In a written statement sent to Postmedia, Vestergaard said he had received a letter dated Dec. 20, 2024, with a provincial file number “after the source of the slide was determined to be of natural causes.” That letter, he said, stated there was a visit on Dec. 18 that determined his dam was intact and had retained its reservoir, while the source of the slide was below the reservoir.
Ministry officials did not respond to a request to provide documents from the Dec. 18 visit or their communications with Vestergaard.
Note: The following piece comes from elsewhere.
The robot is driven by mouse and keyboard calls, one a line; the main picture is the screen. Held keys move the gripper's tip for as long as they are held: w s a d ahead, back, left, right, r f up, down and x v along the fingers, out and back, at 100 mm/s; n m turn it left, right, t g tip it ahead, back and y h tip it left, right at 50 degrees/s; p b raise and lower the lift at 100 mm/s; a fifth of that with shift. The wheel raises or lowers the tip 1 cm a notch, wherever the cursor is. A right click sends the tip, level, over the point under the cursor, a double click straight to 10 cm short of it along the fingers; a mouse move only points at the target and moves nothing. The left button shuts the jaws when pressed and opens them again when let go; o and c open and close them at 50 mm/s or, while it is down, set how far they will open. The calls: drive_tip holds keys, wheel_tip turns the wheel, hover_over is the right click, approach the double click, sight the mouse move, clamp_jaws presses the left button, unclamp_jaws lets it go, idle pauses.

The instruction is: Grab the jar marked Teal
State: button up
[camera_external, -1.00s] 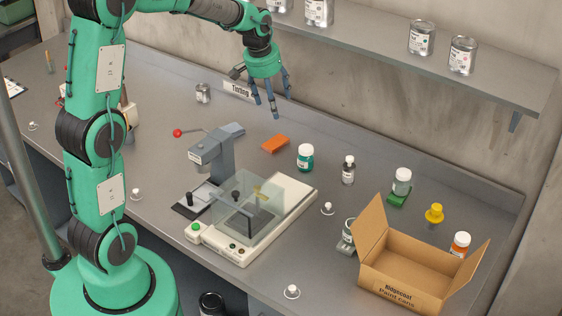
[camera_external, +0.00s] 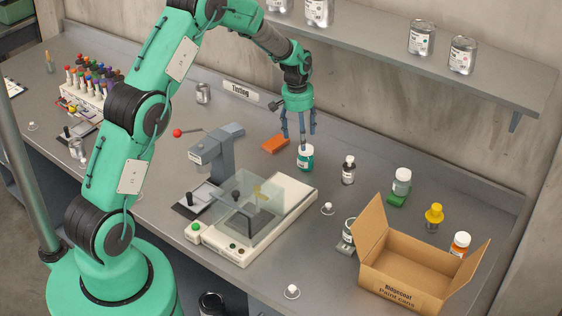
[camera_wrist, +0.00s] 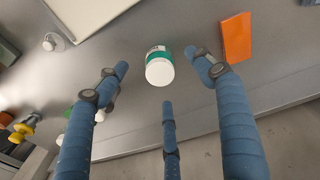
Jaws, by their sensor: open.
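The teal jar (camera_external: 305,159) has a white lid and a pale label, too small to read, and stands upright on the grey bench. In the wrist view the jar (camera_wrist: 159,67) shows its white lid and teal side, ahead of and between my fingers. My gripper (camera_external: 302,135) is open and empty, pointing down just above the jar, its fingertips close to the lid. In the wrist view my gripper (camera_wrist: 165,82) has its three blue fingers spread around the jar's near side. I cannot tell whether any finger touches it.
An orange block (camera_external: 275,144) lies left of the jar. A balance with a clear cover (camera_external: 250,210) and a grey press (camera_external: 215,155) stand in front. A cardboard box (camera_external: 410,275) is at front right. A shelf (camera_external: 480,75) overhangs behind.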

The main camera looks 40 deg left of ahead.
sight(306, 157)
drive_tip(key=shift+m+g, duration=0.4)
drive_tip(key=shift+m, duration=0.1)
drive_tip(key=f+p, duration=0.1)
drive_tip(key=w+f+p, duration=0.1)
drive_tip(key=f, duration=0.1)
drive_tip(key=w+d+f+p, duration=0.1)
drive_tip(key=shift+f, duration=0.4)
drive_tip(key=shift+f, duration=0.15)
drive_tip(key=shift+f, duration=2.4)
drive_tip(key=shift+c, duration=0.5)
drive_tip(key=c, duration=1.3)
They said the province has been communicating with Vestergaard.
Vestergaard has also declined to release the letter sent to him, providing to Postmedia what he said were excerpts.
Vestergaard has provided documentation to Postmedia showing work ordered by the province to reduce slope failure risks at the reservoir was signed off by a professional geoscientist as “satisfactorily completed” in 2015. He said he spent $400,000 on slide prevention, engineering and remediation on the reservoir and an access road about a decade ago.
Vestergaard has also said he has provincial approval and easements for access roads to his private property and the reservoir.
A Postmedia site visit on Jan. 16 showed that the highest point of a debris flow on the morning of Dec. 14 was on a steep slope that starts below the reservoir.
On Tuesday, Vestergaard met Metro Vancouver officials on his property high above Lions Bay, where the officials went to look at the reservoir. The small reservoir, about six by eight metres, is meant to provide water to Vestergaard’s private property.
No home has been built on the private property that covers the equivalent of about 4½ city blocks.
The reservoir, its access road and some of the roads to Vestergaard’s private property are just outside the boundaries of the Village of Lions Bay, in electoral area A of the Metro Vancouver regional district.
Metro Vancouver spokesman Greg Valou said regional officials visited the site primarily to better understand the current state of the area after the landslide and to take photographs for its records.
On Tuesday, Vestergaard said the province has told him he has to have an engineer examine the reservoir in three months to identify if there may be future issues. During those three months, he says he must make a weekly visual inspection of the reservoir, take photos and keep a diary.
Previously, Vestergaard said, he had to have the reservoir inspected after major storms.